When, as a culture, did we resign ourselves to the fact that marriage is little more than a contractual arrangement that can be entered or exited upon the whims of the partners? At what point was it decided that the bulk of our available time and energy should be devoted to selfish interests and not to the betterment of a marriage? And how did it become so acceptable to live a huge part of our lives in a loveless relationship?
I’ve been considering the creation of this blog for a long time. I love being married to my wife of 29 years, and in all honesty find her more beautiful and exciting today than the day that we wed. I know that not everyone is blessed to find themselves in this same situation, and my wife Tara & I have tried to help that by teaching a marriage enrichment course through our church, and working with individual young couples to teach them some healthy practices to keep things on a positive note.

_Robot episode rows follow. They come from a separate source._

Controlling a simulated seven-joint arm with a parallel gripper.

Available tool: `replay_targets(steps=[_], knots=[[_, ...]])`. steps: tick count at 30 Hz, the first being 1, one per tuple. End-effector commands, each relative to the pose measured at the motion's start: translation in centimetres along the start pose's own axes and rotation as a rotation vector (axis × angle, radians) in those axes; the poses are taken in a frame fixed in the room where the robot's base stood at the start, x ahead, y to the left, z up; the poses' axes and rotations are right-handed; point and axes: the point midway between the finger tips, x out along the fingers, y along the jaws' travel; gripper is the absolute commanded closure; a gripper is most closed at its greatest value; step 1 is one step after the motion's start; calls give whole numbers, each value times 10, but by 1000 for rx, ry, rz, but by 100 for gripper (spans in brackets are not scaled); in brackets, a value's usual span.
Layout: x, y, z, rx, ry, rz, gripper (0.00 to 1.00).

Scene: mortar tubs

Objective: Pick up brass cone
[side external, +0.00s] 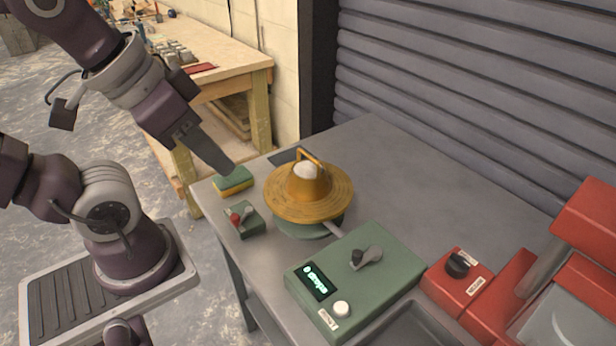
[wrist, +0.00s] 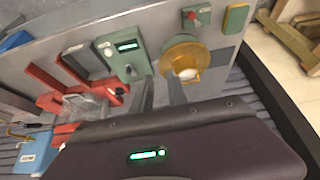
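The brass cone (side external: 322,188) stands upright on a wide round brass disc (side external: 285,208), with a handle arched over its top and something white showing in its mouth. The disc rests on a green round base (side external: 305,230). In the wrist view the cone (wrist: 186,62) is just beyond the fingertips, to the upper right. My gripper (side external: 228,170) is up and to the left of the cone in the side view, apart from it. In the wrist view its two grey fingers (wrist: 161,84) stand apart with nothing between them.
A green control box (side external: 360,275) with a lit display stands in front of the disc. A small green switch box (side external: 244,220) and a green-yellow sponge (side external: 233,182) lie to the left. Red equipment (side external: 470,283) is at the right. The grey table (side external: 420,180) is clear behind.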

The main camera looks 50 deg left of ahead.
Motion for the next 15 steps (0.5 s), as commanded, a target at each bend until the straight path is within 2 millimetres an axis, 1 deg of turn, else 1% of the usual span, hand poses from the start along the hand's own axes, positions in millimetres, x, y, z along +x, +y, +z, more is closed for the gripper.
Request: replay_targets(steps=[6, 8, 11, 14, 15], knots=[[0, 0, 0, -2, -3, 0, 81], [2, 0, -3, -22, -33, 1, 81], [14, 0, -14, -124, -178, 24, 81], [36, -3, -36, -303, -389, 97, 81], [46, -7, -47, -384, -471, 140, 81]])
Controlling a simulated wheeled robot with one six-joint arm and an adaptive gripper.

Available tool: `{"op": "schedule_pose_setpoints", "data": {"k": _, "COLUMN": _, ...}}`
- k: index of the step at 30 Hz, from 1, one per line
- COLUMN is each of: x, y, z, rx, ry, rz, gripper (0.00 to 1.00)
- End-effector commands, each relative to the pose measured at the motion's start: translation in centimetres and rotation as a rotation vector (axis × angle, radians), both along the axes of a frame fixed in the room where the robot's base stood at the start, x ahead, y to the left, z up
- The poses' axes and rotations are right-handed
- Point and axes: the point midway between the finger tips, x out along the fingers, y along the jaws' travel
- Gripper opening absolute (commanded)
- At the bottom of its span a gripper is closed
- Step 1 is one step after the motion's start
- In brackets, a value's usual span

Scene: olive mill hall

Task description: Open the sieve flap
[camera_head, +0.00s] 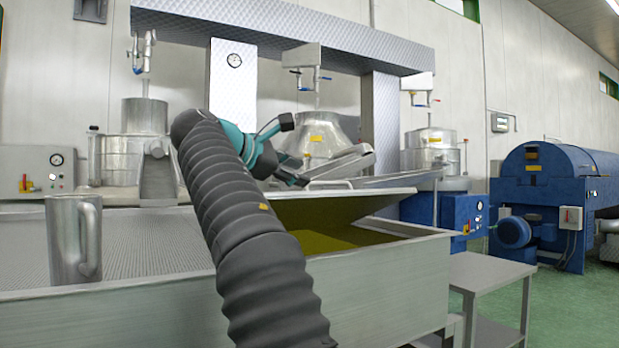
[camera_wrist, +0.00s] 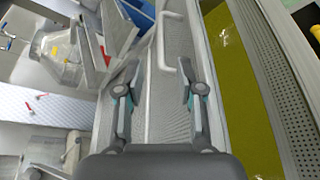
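The sieve flap (camera_head: 335,207) is a grey metal panel over the trough in the head view. It stands tilted up, with a gap under its near right side where greenish-yellow oil (camera_head: 345,239) shows. A pale bar handle (camera_head: 330,184) sits on its top. In the wrist view the flap's perforated surface (camera_wrist: 172,45) runs up the middle, with the handle (camera_wrist: 164,40) on it. My gripper (camera_wrist: 158,82) is open, its two fingers apart above the flap. The handle lies just ahead of the fingers; contact cannot be told. In the head view my arm partly hides the flap's left side.
The trough's metal rim (camera_head: 385,258) runs along the front. A metal jug (camera_head: 75,240) stands on the perforated cover at left. Steel vessels (camera_head: 322,135) stand behind. A side table (camera_head: 487,272) and blue machine (camera_head: 550,195) are at right.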

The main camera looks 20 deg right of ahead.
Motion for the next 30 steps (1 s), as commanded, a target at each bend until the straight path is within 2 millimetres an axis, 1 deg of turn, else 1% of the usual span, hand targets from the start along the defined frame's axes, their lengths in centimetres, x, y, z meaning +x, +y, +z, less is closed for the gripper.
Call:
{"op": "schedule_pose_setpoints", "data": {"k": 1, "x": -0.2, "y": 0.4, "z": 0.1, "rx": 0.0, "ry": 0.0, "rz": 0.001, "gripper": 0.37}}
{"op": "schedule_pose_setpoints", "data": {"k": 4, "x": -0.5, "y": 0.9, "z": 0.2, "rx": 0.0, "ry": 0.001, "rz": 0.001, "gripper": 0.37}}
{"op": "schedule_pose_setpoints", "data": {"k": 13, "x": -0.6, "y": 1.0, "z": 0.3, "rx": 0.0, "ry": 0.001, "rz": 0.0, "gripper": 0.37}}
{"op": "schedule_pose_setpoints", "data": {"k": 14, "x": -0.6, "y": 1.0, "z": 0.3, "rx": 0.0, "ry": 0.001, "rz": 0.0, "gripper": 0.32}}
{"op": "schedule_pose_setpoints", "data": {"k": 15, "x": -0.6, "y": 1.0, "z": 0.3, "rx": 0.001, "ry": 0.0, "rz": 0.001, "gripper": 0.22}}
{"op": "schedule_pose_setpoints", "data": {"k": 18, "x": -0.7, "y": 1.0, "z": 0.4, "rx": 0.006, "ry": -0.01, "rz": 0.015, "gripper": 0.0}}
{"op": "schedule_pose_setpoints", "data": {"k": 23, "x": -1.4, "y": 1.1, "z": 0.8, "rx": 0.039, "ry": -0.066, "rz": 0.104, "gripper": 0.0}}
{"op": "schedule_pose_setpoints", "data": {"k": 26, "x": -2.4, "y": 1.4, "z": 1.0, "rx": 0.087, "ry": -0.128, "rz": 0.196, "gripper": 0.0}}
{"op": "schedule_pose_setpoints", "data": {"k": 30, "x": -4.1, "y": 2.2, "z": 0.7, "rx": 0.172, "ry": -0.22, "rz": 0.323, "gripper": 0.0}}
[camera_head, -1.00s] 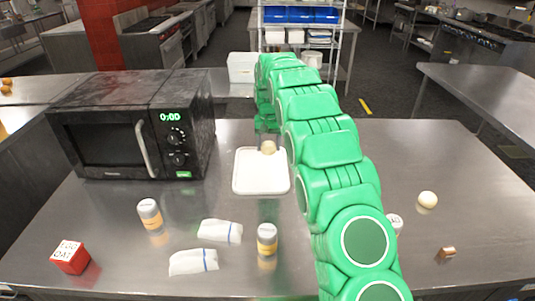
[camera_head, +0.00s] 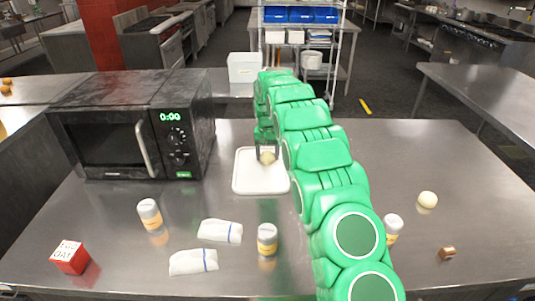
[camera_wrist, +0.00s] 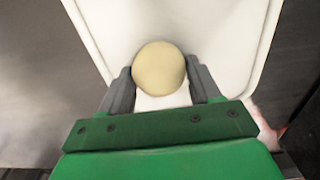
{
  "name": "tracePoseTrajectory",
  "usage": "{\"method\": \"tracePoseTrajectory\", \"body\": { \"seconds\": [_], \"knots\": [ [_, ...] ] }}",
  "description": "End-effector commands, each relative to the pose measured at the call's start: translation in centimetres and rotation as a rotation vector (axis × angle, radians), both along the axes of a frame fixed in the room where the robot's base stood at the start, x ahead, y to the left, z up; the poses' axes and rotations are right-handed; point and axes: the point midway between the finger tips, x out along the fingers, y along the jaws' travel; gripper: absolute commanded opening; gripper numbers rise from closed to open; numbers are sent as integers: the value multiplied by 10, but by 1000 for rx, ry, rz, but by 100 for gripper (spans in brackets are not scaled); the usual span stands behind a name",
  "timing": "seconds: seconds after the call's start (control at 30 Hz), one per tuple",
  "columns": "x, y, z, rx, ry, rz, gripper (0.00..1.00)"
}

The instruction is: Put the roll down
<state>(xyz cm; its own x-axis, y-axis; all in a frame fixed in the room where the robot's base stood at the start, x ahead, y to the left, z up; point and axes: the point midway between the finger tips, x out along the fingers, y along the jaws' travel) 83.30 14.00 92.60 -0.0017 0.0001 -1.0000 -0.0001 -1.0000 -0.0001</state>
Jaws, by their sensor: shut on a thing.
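The roll is a pale, round bun (camera_head: 268,156) at the far end of the white tray, and it also shows in the wrist view (camera_wrist: 159,69). My gripper (camera_wrist: 160,88) is shut on the roll, with one dark finger on each side of it. In the head view my gripper (camera_head: 267,150) points down over the tray's far part. The white tray (camera_head: 261,184) lies flat on the steel table to the right of the microwave. I cannot tell whether the roll touches the tray.
A black microwave (camera_head: 135,125) stands left of the tray. Shakers (camera_head: 267,239), white packets (camera_head: 220,231), a red box (camera_head: 71,257), a second pale round thing (camera_head: 427,200) and a small brown block (camera_head: 447,252) are spread over the table. The table's right part is mostly clear.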

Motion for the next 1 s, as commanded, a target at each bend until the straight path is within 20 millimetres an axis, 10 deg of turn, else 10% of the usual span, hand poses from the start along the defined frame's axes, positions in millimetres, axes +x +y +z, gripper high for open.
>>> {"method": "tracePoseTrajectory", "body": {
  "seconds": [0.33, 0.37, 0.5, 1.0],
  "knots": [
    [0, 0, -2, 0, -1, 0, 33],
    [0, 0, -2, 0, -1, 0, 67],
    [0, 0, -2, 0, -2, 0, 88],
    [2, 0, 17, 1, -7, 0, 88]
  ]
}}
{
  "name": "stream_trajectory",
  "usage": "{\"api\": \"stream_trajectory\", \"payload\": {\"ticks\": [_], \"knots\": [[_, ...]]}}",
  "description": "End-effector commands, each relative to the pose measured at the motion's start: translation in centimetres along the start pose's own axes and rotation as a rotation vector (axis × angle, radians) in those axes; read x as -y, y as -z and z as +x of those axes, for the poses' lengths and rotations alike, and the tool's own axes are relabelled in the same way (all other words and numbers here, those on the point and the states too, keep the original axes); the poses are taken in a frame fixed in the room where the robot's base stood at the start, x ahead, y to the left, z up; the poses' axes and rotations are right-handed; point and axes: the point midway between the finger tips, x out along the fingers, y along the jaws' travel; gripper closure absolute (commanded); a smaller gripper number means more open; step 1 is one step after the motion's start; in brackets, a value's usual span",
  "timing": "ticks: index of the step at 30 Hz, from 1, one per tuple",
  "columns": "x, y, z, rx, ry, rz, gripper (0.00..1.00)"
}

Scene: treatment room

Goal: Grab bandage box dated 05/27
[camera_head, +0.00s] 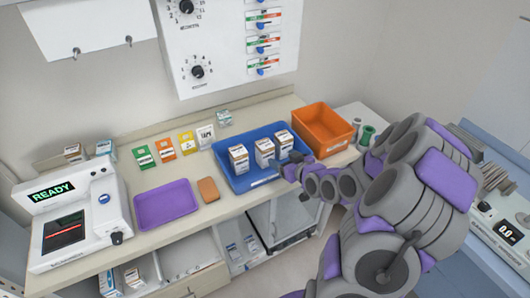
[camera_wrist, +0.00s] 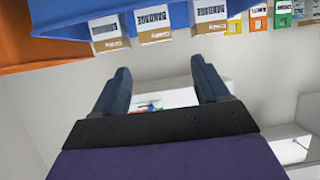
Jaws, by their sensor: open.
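Three white and brown bandage boxes stand in a row in a blue tray (camera_head: 237,184) on the counter: a left box (camera_head: 238,158), a middle box (camera_head: 264,152) and a right box (camera_head: 284,142). No date is legible on them. My gripper (camera_head: 291,166) is at the tray's front right side, close to the right box. In the wrist view, the boxes appear upside down along the top edge, with "BANDAGE" labels, and the blue tray (camera_wrist: 75,14) shows at top left. My open gripper (camera_wrist: 160,70) has nothing between its fingers there.
An orange bin (camera_head: 325,128) stands right of the tray, with green and white spools (camera_head: 367,134) beyond. A purple tray (camera_head: 166,204), a brown block (camera_head: 208,190) and a READY device (camera_head: 72,222) are to the left. Several small coloured cards stand behind.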

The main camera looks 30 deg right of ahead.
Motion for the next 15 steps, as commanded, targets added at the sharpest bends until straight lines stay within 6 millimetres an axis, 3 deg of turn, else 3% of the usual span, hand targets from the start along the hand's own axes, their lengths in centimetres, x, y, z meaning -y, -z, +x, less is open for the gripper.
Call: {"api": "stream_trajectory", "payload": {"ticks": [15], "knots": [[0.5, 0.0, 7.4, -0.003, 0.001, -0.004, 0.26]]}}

Last night we found ourselves in a deep conversation with our 21 year old son. His wedding date is now less than a month away. He made a comment that grieved me deeply, “I don’t know if you can reasonably expect more than mediocrity from a marriage”. I about fell out of my chair! Here he is about to embark on the most exciting journey of his life, and he’s anticipating “average at best”. When I inquired where this mindset was coming from, he brought up some persuasive truths:
- Their pre-marital counseling is primarily focused on how to survive the inevitable tough times ahead
- The books they’ve been advised to read all portray the crises in marriage and how to endure them
- Many of the marriages he sees around him are facades. All smiles on the public front, but much hidden pain behind closed doors.